Wednesday, January 14, 2009

Installing Ubuntu EEE with Compiz on the EEE PC

Editor's note: Today we have a guest blogger on One Click Linux. Michael Szorady is a recent graduate of Bowling Green State University with a degree in Computer Science. His computer expertise covers multiple platforms and computing languages. A Linux fan and advocate, his article discusses the installation of an Ubuntu distribution to his own Asus 701 netbook. We hope you find the information a helpful guide for customizing your own Asus netbook. 

There's a lot of computing power packed into the EEE PC 701 4G. Over the last year the 4G has been replaced by bigger and better models, but many still regard it as a pioneer in netbooks. I had used the default Xandros installation (with full desktop mode enabled) for quite a while, but recently I was tempted to try my luck at getting EEE Ubuntu installed. After some tweaking, I can say that I am greatly impressed by the functionality it provides on the EEE.  Keep in mind that this is a different distribution from Eeebuntu, and since I haven't tried the latter I can't really compare the two.

Anyway, through the process of switching OS's I found myself collecting information on the web from various sources, and the purpose of this post is to bring all of that together to provide a more concrete guide. My 701 4G is the stock specifications down to the 512 mb of ram. Regardless, this guide should be applicable to most EEE models. Below is a short video I made to demonstrate how Ubuntu EEE functions on my 701 (The first part of the video is the game "Indiana Jones and the Fate of Atlantis" running in ScummVM, one of my favorites):

 (If the video does not display, click here to see it on

OK, so you want your EEE to function the same? Here's how I did it:

  1. Visit this link. From here you can download the .iso file for EEE Ubuntu. You will need a flash drive with at least 1GB of space. There is a small utility that will properly extract the iso image to your flash drive for installation on the EEE PC on that page as well. Once extracted, go ahead and stick the flash drive in your EEE. Installation is a breeze, and is done by booting from the flash drive. I used the installation option that uses the whole disk and doesn't simply resize your EEE's partition. Once the installation is finished, remove the drive and boot into Ubuntu. You will first see the Netbook Remix desktop, which is nice, but isn't what we want for the purpose of utilizing compiz.

  2. You will need to switch from the Netbook Remix desktop to the full blown Ubuntu 8.04.1 desktop. This wiki entry describes how this process is done. Once you uncheck Maximus and UME Desktop Launcher, go ahead and reboot (I'm assuming you can just restart X via the Ctrl+Alt+Backspace method).

  3. Now that Netbook Remix is out of the way, you'll notice that the toolbar is on the top. If you want to move it, go ahead and do so. You can right click on the toolbar and add applets (such as the actual menu bar) and also remove unwanted ones. If they aren't positioned correctly you can right click them and select move. Play with it until you are happy on how it looks.

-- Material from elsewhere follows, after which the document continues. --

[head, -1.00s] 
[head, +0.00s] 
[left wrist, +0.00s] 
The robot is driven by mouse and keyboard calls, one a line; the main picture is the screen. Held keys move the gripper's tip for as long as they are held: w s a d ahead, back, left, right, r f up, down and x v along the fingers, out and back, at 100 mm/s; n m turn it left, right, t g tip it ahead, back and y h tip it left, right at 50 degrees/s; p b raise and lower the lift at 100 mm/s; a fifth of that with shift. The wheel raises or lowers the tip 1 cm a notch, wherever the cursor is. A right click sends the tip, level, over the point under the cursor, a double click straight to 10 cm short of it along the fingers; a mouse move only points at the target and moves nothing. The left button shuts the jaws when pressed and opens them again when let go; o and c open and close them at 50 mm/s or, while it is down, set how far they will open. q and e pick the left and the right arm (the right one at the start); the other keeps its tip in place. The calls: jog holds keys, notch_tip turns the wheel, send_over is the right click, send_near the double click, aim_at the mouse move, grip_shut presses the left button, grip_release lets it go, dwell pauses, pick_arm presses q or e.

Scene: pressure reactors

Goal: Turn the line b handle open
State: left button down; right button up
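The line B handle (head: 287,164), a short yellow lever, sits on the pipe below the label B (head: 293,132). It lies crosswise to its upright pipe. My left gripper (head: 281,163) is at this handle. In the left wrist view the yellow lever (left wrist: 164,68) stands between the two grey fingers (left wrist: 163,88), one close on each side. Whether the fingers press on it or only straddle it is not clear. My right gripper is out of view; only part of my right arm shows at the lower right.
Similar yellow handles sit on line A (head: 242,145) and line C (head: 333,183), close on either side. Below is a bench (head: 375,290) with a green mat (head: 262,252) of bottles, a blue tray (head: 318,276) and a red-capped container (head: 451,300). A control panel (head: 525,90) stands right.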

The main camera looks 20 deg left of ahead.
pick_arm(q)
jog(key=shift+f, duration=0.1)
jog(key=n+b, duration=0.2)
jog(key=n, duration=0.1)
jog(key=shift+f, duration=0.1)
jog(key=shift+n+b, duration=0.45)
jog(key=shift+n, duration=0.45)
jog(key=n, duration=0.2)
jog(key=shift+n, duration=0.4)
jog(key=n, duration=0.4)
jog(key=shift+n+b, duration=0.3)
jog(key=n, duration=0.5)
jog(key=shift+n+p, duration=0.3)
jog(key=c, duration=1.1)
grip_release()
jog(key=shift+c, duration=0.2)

  4. Here is a little glitch I found off the bat. When I inserted my flash drive, Ubuntu told me that I needed to have superuser priviledges to mount it. If you are experiencing the same, I found the answer on this thread. All you have to do is open up a terminal and edit /etc/fstab. Find the line that reads "/dev/sdb1 /media/cdrom0 udf,iso9660 user,noauto,exec,utf8 0 0" (most likely the last line) and remove it. Problem solved for me. Special thanks to B3n3v3nt3.

  5. Ok, let's install compiz. To do this correctly, follow the instructions here starting under the Installation section. After running the second apt-get command and installing all the packages (I ignored the Tweaks part, couldn't find anything that resembled it), I configured compiz the exact way it is described in the guide with the exceptions of some effects (for instance, I'm not a huge fan of wobbly windows so I left that off).

  6. After the test run and you are confident it is working correctly, set it to autorun at startup. This is done differently than the guide explains with my version of EEE Ubuntu. For my distro, you will find startup applications under System-->Preferences-->Sessions. Go ahead and put the command "compiz --replace" in there and it should boot every time.

The rest is all personal customization through the Compiz Config Settings Manager, and programs I added through add/remove applications.

If at any point you want to disable compiz, you can do so by going to
System-->Preferences-->Appearance and selecting the "Visual Effects" tab. Set this to "None" and Compiz will go away. The only reason I have found for disabling Compiz thus far is when playing Youtube videos in full screen. For some reason, full screen mode quickly jumps back out to the browser. In the meantime, I'll be looking for a solution to this. Also, my EEE's webcam wasn't functioning after I installed EEE Ubuntu. This is an easy fix, just make sure it is enabled in the bios as it disables during EEE Ubuntu's installation. The webcam works great, even with Compiz enabled! I hope this helps anyone who wants to get EEE Ubuntu installed on their netbook. I'll try to answer any questions you have, and if you have any other comments or solutions to problems please post a comment. Good luck!